Trotzdem geht es beim Kampf gegen das Regime weiterhin hart zur Sache: Es werden Gliedmaßen abgetrennt, Körper regelrecht zerfetzt und in Nahkämpfen mit etwas holprigen Animationen Stahlrohre in Schädel gebohrt – das ist definitiv kein Spiel für Zartbesaitete. Und auch bei Folterszenen nimmt man sich nicht zurück, schafft es aber dennoch, das blutige Metzel-Fest hin und wieder mit einer Prise Humor zu würzen, die wesentlich besser in den Spielverlauf eingebettet wurde und weniger aufgesetzt wirkt als im Vorgänger.

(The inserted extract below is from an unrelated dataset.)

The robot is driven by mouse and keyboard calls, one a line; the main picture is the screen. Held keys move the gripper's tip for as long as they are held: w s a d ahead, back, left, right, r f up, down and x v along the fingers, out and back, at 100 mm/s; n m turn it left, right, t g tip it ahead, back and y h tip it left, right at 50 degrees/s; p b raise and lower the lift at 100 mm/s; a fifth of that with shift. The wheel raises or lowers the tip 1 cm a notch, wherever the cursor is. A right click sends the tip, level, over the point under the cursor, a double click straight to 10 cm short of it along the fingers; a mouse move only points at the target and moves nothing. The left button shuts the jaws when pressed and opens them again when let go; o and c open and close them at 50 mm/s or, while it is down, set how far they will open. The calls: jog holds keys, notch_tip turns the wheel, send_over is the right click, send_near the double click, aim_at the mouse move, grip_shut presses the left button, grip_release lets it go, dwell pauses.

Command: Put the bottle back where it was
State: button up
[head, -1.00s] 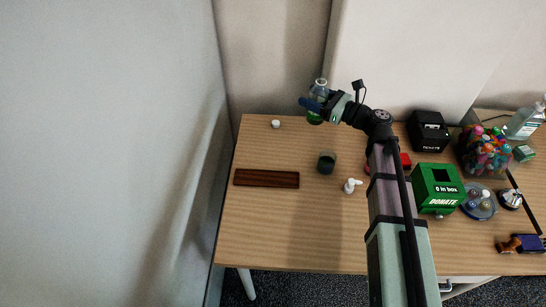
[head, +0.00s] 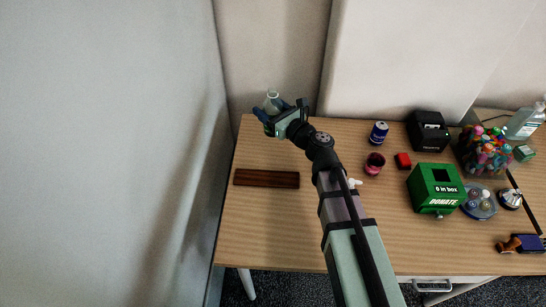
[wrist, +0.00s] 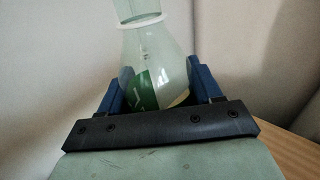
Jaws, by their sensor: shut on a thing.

Wenn sich Antagonist Rudi Jäger nach dem schweißtreibenden Bosskampf mit dem Kultspruch „Mein Leben“ verabschiedet, muss man einfach genauso schmunzeln wie bei Blazkowiczs Verhör auf die Frage nach seinem Kontaktmann. Apropos Bosskampf: Zwar gibt es deutlich weniger Begegnungen mit XXL-Gegnern als in New Order, doch vor allem das spektakuläre Finale ist trotzder auftretenden Glitches mit eingefrorenen Gegnern großartig designt und schafft eine tolle Überleitung zum großen Bruder. Nicht zu vergessen die insgesamt neun Retro-Abschnitte im Design von Wolfenstein 3D, die mit ihren großen Maps und dem klassischen Midi-Gedüdel den Nostalgiefaktor in die Höhe treiben.                   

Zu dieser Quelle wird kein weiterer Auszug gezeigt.